Review: Path of Exile 2 Early Access
A game with potential, but that sits in an undoubtedly dodgy spot in terms of soul.
The argument against reviewing an early access title is the same as the argument against buying an early access title: it ain’t finished, chief. Many areas of the game will be “off limits” to critique, or at least excused with the reasoning that it might improve when the game is fully released.
My rebuttal of this position is pretty simple; it’s a game that you can buy, install, and play right now.
If developers are going to sell unfinished games to people, then someone should tell those people how that game actually is at the minute, because the developer is not exactly going to say “this is a buggy piece of shit that you shouldn’t touch because the game really falls apart after the first two hours” on the store page.
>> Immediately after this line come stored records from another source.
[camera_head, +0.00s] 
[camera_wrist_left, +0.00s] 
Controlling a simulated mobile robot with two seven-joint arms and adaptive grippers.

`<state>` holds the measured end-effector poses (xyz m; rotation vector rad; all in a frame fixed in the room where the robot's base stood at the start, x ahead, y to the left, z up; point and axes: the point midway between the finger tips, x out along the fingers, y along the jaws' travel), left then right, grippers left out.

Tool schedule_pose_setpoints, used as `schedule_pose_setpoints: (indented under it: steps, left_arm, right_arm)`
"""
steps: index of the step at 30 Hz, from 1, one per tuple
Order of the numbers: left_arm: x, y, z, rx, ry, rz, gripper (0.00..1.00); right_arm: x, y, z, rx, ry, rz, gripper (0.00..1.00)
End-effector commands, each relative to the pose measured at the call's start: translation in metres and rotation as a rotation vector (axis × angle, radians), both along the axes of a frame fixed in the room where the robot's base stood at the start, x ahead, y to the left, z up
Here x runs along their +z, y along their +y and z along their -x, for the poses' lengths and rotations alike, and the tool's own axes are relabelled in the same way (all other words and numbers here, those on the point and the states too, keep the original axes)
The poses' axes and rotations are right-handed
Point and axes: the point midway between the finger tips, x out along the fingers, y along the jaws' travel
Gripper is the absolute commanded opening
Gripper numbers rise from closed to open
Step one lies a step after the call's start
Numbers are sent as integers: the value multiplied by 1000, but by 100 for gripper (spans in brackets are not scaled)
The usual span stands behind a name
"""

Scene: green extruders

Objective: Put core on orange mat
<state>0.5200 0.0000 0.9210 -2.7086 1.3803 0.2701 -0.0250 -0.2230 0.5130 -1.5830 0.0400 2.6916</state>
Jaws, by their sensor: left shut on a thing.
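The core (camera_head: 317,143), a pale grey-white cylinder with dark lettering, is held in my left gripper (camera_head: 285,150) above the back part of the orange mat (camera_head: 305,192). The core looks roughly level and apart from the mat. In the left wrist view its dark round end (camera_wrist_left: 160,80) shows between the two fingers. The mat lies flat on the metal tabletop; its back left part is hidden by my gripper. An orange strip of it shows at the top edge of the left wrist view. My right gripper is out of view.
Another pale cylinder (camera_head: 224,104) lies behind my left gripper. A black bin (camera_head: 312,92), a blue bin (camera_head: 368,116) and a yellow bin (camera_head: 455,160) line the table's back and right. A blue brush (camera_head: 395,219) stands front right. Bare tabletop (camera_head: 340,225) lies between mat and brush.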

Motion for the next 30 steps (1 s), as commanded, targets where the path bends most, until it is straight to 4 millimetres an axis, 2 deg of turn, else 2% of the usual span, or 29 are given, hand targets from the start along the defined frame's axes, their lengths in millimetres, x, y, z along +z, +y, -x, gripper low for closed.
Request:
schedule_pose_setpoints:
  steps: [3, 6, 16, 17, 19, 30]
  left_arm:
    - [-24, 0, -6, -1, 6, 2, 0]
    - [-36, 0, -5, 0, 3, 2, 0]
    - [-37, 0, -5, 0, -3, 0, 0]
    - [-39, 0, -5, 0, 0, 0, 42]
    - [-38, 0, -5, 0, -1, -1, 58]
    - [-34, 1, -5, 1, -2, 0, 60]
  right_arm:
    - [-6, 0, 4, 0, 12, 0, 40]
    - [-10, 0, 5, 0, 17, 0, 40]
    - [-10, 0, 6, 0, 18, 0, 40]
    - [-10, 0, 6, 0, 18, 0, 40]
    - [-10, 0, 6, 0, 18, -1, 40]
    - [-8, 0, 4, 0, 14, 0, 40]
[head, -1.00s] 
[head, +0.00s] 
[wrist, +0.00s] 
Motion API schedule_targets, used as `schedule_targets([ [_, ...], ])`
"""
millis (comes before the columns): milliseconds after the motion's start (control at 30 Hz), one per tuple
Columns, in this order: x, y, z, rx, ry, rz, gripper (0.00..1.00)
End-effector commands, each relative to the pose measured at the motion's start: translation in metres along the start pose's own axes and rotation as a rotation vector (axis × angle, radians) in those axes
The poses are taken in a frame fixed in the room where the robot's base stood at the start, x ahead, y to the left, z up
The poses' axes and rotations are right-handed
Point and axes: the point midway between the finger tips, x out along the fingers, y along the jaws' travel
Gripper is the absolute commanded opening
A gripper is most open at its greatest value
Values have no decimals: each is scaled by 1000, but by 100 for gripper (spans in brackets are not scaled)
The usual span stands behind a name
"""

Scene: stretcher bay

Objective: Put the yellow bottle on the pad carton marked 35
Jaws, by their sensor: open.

What you probably want to know is this: is this game worth playing at the minute, how serious are the problems, and will this game be good when it does eventually release? The answer to these questions in order: “that depends”, “pretty serious”, and “if they can figure out what they’re doing, really good”.
With that deeply unsatisfying answer out of the way, we can get into it.
Path of Exile 2 is the sequel to Path of Exile — the sort of cutting insight that you come to me for — but the game really has to be understood within that context. PoE is a live service game that has been floating around for yonks (over ten years), the long-lived uncrowned king of the ARPG genre ever since Blizzard dramatically, cartoonishly, and auction-housedly shat the bed with vanilla Diablo III.
I have played Path of Exile, but I did not enjoy it. While I can appreciate that the game exists as a “build your own game-busting build” experience, where the fun is in navigating the county-sized passive tree and gear options rather than in the moment to moment gameplay, the fact that it felt so poor to actually play compared to contemporaries was a constant turn-off.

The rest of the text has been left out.